→ **Directive**
Copy every line with the string "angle" in it.

◇ ◇ ◇ ◇ ◇ ◇ ◇

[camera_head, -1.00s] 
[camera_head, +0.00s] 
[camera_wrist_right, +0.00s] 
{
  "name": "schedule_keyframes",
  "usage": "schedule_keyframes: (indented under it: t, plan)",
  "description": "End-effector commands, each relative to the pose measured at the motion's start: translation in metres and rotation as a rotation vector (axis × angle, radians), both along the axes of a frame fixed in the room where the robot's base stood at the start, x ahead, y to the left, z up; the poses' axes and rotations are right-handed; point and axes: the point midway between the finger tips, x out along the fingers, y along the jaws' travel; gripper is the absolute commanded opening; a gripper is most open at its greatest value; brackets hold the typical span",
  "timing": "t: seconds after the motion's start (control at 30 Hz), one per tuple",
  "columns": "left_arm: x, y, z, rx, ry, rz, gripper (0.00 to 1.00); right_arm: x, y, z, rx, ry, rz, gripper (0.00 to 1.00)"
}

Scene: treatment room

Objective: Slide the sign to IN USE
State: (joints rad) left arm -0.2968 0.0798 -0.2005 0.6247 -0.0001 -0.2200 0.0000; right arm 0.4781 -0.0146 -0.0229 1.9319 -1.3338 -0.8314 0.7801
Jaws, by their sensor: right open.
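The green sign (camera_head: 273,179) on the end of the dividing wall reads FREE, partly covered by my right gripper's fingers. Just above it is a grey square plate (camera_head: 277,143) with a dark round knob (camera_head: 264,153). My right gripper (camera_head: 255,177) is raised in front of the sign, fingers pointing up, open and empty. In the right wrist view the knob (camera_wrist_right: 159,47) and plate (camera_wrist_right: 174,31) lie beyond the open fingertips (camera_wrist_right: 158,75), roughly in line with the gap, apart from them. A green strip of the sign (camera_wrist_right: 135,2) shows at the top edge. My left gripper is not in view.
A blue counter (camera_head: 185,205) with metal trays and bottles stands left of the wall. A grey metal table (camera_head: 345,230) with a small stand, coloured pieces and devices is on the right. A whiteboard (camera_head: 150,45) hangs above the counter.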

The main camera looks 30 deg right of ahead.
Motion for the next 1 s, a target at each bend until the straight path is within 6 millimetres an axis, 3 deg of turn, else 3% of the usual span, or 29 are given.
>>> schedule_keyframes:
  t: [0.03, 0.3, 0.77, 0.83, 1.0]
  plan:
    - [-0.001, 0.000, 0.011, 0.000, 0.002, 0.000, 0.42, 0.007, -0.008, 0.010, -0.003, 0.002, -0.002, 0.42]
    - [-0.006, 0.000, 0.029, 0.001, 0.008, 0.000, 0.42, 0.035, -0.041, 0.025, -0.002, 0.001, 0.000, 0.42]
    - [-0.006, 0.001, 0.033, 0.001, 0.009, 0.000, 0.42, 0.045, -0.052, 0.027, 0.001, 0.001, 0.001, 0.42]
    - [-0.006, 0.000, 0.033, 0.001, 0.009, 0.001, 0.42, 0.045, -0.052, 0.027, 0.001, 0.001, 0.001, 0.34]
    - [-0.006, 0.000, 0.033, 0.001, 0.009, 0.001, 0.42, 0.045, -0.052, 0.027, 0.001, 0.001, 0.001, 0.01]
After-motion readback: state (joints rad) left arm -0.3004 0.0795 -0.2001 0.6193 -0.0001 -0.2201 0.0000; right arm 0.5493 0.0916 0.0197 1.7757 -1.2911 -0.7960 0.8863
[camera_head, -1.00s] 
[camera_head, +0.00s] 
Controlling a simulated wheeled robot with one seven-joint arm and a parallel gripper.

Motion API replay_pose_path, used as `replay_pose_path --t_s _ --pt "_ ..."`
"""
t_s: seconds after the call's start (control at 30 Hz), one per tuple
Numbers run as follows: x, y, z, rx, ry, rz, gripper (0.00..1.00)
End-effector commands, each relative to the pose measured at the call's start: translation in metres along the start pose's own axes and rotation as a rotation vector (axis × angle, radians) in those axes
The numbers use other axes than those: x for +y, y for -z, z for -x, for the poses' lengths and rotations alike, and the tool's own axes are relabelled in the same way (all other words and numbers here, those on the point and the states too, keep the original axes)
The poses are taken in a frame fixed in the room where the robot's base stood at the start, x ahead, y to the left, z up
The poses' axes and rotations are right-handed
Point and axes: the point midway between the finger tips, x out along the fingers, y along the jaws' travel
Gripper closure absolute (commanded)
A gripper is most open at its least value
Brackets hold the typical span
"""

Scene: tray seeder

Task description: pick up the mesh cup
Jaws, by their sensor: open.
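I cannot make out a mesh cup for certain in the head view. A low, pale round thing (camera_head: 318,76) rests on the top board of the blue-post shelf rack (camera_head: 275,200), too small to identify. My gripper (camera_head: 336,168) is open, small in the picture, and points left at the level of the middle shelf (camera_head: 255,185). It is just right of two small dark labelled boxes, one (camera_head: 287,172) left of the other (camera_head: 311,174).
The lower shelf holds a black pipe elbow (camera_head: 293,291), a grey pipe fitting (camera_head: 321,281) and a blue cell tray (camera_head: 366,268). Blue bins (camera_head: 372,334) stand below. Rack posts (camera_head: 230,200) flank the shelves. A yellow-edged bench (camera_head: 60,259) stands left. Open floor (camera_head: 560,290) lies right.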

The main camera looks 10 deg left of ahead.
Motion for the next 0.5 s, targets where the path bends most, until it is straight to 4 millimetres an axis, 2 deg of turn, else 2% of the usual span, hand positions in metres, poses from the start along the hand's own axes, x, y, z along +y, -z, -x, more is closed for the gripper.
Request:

◇ ◇ ◇ ◇ ◇ ◇ ◇

→ **Correct output**
  "description": "End-effector commands, each relative to the pose measured at the motion's start: translation in metres and rotation as a rotation vector (axis × angle, radians), both along the axes of a frame fixed in the room where the robot's base stood at the start, x ahead, y to the left, z up; the poses' axes and rotations are right-handed; point and axes: the point midway between the finger tips, x out along the fingers, y along the jaws' travel; gripper is the absolute commanded opening; a gripper is most open at its greatest value; brackets hold the typical span",
End-effector commands, each relative to the pose measured at the call's start: translation in metres along the start pose's own axes and rotation as a rotation vector (axis × angle, radians) in those axes

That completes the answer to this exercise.